REQUIRED WORK >>
Retype the data exactly, from its first line to the line containing "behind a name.", including both, and skip any picture.

##### SOURCE DATA

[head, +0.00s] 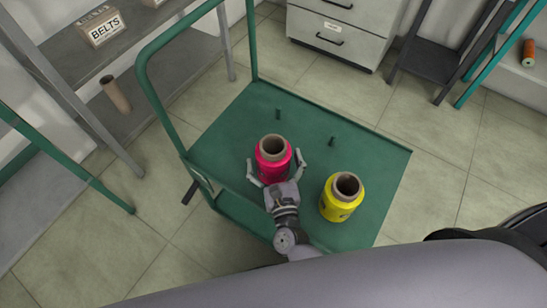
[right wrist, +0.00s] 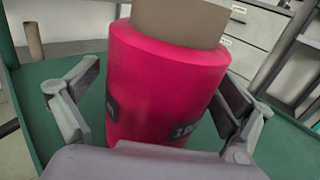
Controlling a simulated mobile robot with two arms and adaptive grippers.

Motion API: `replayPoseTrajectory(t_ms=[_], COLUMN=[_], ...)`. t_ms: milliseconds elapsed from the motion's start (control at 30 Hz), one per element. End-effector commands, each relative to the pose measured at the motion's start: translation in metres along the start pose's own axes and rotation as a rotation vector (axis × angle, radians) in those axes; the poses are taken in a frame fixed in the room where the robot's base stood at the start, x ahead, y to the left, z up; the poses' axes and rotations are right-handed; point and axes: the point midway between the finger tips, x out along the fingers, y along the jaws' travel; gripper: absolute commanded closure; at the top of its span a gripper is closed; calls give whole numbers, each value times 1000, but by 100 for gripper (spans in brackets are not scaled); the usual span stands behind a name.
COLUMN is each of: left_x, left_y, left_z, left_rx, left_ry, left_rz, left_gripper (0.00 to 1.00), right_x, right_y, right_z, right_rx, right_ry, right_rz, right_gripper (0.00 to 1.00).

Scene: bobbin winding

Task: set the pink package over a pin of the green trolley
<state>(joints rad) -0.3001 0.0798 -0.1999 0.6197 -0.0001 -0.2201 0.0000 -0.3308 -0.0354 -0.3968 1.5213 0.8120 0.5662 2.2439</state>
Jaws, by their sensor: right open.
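The pink package (head: 272,166), a bobbin on a brown tube, stands upright at the green trolley (head: 226,122), left of the yellow package. It fills the middle of the right wrist view (right wrist: 165,90). My right gripper (head: 276,164) is open, with one finger on each side of the pink package. In the right wrist view, gaps show between the fingers and the package. Two short green pins, one farther left (head: 278,114) and one farther right (head: 331,141), stand bare on the deck. The package's base is hidden, so I cannot tell whether a pin is under it. My left gripper is out of view.
A yellow package (head: 341,201) stands on the deck close right of my right gripper. The trolley's tall green handle (head: 162,105) rises on the left. A shelf with a BELTS box (head: 101,27) is at the left, and grey drawers (head: 345,38) stand behind.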

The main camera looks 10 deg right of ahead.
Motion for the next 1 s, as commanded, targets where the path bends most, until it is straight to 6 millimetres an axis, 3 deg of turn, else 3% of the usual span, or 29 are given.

##########

EXERCISE RESPONSE >>
[head, +0.00s] 
[right wrist, +0.00s] 
Controlling a simulated mobile robot with two arms and adaptive grippers.

Motion API: `replayPoseTrajectory(t_ms=[_], COLUMN=[_], ...)`. t_ms: milliseconds elapsed from the motion's start (control at 30 Hz), one per element. End-effector commands, each relative to the pose measured at the motion's start: translation in metres along the start pose's own axes and rotation as a rotation vector (axis × angle, radians) in those axes; the poses are taken in a frame fixed in the room where the robot's base stood at the start, x ahead, y to the left, z up; the poses' axes and rotations are right-handed; point and axes: the point midway between the finger tips, x out along the fingers, y along the jaws' travel; gripper: absolute commanded closure; at the top of its span a gripper is closed; calls give whole numbers, each value times 1000, but by 100 for gripper (spans in brackets are not scaled); the usual span stands behind a name.

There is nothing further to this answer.